■ Problem statement ■
Print all of the lines exactly. Any picture among them stays out.

=====

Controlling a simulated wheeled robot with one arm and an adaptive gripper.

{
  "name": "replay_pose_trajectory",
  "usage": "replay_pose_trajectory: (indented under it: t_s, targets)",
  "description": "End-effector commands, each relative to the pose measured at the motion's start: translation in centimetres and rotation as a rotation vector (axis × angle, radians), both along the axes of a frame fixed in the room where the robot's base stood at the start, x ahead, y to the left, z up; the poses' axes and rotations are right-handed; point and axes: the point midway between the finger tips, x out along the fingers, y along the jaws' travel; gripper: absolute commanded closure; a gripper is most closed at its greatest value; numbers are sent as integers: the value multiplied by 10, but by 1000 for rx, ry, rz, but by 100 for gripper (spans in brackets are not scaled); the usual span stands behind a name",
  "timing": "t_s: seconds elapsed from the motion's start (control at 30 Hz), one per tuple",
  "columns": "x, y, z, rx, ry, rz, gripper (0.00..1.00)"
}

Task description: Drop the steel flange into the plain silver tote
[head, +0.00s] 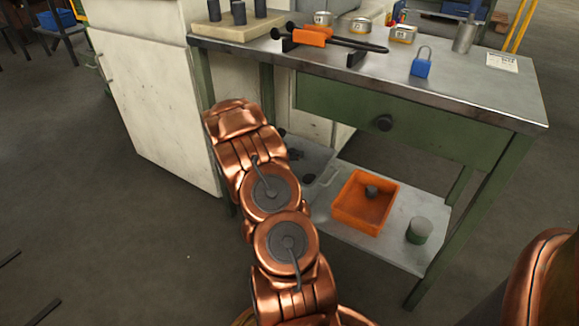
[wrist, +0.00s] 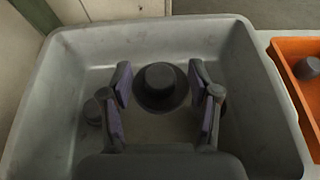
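The plain grey-silver tote (wrist: 238,80) fills most of the wrist view; in the head view part of it (head: 318,158) shows on the lower shelf, behind my arm. A dark round stepped part, which looks like the steel flange (wrist: 160,82), shows between and beyond my fingertips, hub up, over the tote floor. My gripper (wrist: 160,76) is open above the tote, with gaps between both fingers and the flange. It appears to rest on the tote floor, though its exact height is hard to tell. My gripper is hidden behind my arm in the head view.
Other grey parts (wrist: 93,111) lie in the tote beside the fingers. An orange bin (head: 350,211) with a dark part stands right of the tote, then a grey-green cylinder (head: 419,231). The bench top (head: 450,86) overhangs the shelf; a pale cabinet (head: 160,110) stands left.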

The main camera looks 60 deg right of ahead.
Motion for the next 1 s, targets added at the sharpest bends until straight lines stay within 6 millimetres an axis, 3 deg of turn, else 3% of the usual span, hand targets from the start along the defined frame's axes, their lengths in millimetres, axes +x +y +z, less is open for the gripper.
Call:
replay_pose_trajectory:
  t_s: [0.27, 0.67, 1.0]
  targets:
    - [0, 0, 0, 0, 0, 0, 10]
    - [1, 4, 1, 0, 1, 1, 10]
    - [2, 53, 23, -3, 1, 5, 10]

=====

■ Correct output ■
Controlling a simulated wheeled robot with one arm and an adaptive gripper.

{
  "name": "replay_pose_trajectory",
  "usage": "replay_pose_trajectory: (indented under it: t_s, targets)",
  "description": "End-effector commands, each relative to the pose measured at the motion's start: translation in centimetres and rotation as a rotation vector (axis × angle, radians), both along the axes of a frame fixed in the room where the robot's base stood at the start, x ahead, y to the left, z up; the poses' axes and rotations are right-handed; point and axes: the point midway between the finger tips, x out along the fingers, y along the jaws' travel; gripper: absolute commanded closure; a gripper is most closed at its greatest value; numbers are sent as integers: the value multiplied by 10, but by 1000 for rx, ry, rz, but by 100 for gripper (spans in brackets are not scaled); the usual span stands behind a name",
  "timing": "t_s: seconds elapsed from the motion's start (control at 30 Hz), one per tuple",
  "columns": "x, y, z, rx, ry, rz, gripper (0.00..1.00)"
}

Task description: Drop the steel flange into the plain silver tote
[head, +0.00s] 
[wrist, +0.00s] 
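The plain grey-silver tote (wrist: 238,80) fills most of the wrist view; in the head view part of it (head: 318,158) shows on the lower shelf, behind my arm. A dark round stepped part, which looks like the steel flange (wrist: 160,82), shows between and beyond my fingertips, hub up, over the tote floor. My gripper (wrist: 160,76) is open above the tote, with gaps between both fingers and the flange. It appears to rest on the tote floor, though its exact height is hard to tell. My gripper is hidden behind my arm in the head view.
Other grey parts (wrist: 93,111) lie in the tote beside the fingers. An orange bin (head: 350,211) with a dark part stands right of the tote, then a grey-green cylinder (head: 419,231). The bench top (head: 450,86) overhangs the shelf; a pale cabinet (head: 160,110) stands left.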

The main camera looks 60 deg right of ahead.
Motion for the next 1 s, targets added at the sharpest bends until straight lines stay within 6 millimetres an axis, 3 deg of turn, else 3% of the usual span, hand targets from the start along the defined frame's axes, their lengths in millimetres, axes +x +y +z, less is open for the gripper.
Call:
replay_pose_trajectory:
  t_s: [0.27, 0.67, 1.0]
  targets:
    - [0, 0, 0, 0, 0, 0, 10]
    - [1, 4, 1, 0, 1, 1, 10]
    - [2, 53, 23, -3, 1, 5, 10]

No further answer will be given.